What if people gave the same thought to what they put in their minds as they do about what they put in their mouths? How much violence do you see in a day? How many stories do you read that are gossip posing as news? How much time do you spend playing video games? How much time do you spend on Facebook, Tumblr, Twitter, or Snapchat?

When I took computer classes in school, the mantra that the professors used to say was, “Garbage in, garbage out.” This saying simply means if you put garbage into something all you can expect to get out is more garbage.  Sadly, I think this is true. If we don’t fill our minds with stories of compassion, hope, healing, health, love, redemption, beauty, etc. then how can we hope to get these things back out of our minds?

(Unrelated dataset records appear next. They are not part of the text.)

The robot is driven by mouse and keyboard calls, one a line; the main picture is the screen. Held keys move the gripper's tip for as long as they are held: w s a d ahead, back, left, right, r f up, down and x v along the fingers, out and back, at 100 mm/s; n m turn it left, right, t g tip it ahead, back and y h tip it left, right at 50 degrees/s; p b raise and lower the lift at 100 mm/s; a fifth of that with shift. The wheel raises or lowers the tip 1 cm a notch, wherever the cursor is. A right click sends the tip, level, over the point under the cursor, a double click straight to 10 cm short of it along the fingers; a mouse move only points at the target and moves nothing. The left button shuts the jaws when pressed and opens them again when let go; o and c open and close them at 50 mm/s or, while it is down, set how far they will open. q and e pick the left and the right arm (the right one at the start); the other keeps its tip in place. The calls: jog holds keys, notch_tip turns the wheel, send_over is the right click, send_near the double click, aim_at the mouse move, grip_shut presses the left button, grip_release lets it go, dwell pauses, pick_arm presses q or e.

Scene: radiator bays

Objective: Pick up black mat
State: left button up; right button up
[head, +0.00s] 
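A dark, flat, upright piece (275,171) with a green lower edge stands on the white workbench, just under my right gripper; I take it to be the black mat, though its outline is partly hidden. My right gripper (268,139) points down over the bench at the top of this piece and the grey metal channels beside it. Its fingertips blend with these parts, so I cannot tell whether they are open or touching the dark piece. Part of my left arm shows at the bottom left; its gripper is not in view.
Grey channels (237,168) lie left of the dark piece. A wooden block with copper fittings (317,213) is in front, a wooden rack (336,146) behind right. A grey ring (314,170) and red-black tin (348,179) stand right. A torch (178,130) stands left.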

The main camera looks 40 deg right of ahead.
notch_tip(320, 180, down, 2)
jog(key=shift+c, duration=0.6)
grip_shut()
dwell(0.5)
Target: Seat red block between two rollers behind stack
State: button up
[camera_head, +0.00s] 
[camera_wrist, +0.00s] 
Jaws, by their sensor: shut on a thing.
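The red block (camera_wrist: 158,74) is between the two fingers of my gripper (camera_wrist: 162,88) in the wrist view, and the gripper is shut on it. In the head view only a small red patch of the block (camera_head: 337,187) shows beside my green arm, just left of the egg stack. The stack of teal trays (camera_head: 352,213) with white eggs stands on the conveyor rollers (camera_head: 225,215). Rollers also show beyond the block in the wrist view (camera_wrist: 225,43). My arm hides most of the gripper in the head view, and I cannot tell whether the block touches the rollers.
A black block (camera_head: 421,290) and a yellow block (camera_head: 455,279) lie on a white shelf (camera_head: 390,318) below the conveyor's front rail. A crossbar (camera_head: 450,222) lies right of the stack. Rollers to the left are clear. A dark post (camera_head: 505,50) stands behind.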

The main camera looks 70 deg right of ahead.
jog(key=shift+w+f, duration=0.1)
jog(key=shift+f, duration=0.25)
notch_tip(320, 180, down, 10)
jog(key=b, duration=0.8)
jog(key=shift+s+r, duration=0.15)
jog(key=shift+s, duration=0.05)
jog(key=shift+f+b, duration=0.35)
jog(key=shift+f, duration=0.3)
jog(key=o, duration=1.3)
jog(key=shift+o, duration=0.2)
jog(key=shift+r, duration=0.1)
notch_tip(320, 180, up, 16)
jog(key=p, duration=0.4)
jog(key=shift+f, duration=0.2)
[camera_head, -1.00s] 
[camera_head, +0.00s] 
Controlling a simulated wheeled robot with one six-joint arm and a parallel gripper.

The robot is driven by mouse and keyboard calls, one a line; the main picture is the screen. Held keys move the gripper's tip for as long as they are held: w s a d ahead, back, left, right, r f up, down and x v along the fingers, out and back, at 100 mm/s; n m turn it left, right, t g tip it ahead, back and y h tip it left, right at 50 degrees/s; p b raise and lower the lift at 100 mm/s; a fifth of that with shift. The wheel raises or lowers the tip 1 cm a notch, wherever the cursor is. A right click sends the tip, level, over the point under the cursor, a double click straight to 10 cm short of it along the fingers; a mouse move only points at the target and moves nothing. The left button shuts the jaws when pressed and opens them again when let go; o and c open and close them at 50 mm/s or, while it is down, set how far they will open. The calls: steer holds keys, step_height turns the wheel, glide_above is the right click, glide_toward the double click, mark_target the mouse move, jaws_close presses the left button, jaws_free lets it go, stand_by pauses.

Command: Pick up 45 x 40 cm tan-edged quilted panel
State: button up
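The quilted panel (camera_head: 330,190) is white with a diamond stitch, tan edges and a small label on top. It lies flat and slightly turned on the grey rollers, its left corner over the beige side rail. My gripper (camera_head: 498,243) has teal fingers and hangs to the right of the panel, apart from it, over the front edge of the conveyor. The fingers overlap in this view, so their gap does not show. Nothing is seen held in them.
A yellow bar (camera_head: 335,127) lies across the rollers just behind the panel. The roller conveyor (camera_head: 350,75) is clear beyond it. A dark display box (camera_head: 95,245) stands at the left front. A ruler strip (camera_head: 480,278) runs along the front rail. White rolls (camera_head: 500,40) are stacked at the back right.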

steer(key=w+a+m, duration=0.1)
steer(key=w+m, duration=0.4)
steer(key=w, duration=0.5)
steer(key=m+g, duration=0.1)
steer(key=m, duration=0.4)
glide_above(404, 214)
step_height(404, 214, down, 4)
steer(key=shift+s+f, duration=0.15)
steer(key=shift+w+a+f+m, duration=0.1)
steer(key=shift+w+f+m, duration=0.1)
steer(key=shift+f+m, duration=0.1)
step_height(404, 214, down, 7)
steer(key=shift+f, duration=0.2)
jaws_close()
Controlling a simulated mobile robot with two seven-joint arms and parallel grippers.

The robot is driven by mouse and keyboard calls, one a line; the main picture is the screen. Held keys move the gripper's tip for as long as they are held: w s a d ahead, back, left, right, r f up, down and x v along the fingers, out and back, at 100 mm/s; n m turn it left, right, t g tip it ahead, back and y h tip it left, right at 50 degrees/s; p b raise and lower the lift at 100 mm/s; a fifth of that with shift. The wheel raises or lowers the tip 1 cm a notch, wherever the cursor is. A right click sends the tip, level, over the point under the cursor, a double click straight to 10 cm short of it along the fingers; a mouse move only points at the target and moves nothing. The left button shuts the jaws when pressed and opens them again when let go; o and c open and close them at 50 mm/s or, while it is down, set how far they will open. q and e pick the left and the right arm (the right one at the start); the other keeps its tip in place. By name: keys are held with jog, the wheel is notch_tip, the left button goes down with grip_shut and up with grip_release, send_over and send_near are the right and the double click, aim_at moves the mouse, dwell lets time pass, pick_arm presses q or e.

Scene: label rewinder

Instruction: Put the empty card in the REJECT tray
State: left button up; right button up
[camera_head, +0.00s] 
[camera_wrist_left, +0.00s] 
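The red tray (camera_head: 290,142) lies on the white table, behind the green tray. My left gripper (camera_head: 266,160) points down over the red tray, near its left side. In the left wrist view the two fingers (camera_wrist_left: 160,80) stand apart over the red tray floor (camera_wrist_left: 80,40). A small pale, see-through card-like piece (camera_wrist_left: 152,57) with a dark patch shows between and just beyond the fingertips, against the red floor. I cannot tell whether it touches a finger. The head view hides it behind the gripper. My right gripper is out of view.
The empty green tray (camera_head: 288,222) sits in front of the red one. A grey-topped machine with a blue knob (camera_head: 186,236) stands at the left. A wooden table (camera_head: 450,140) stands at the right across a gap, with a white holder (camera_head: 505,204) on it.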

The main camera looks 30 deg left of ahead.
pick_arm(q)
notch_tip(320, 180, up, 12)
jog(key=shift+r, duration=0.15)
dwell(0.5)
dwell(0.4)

If we spend our days documenting our every move for social media and exposing ourselves to the “best moments” of the lives of all of our friends in our social network, we may end up feeling envious, hollow, or empty.  If social media is our obsession and most of it isn’t an accurate picture of reality, then what is the food we feed our minds on a regular basis?

Ash Wednesday is coming up, and I am not Catholic, but I love the idea of fasting at least once a year for forty days. I am planning to add some things to my life over the next forty days – ten to fifteen minute of stretching/yoga a day, reading more books for entertainment and writing more.

What do I plan to give up, though? I think about all the garbage that goes into my mind every day, and it is that trash that I would like to give up for my forty days of fasting. I am going to cut way back on my social media time and the time I spend reading articles that are not of value on the Internet.

I have a feeling by Easter my mind will be healthier and I will have lost some of the weight of negative news, gossip, and the unrealistic face people show to the world on social media.

As with every diet, it is going to be tough and take discipline, but I bet when it is over, I feel a whole lot better.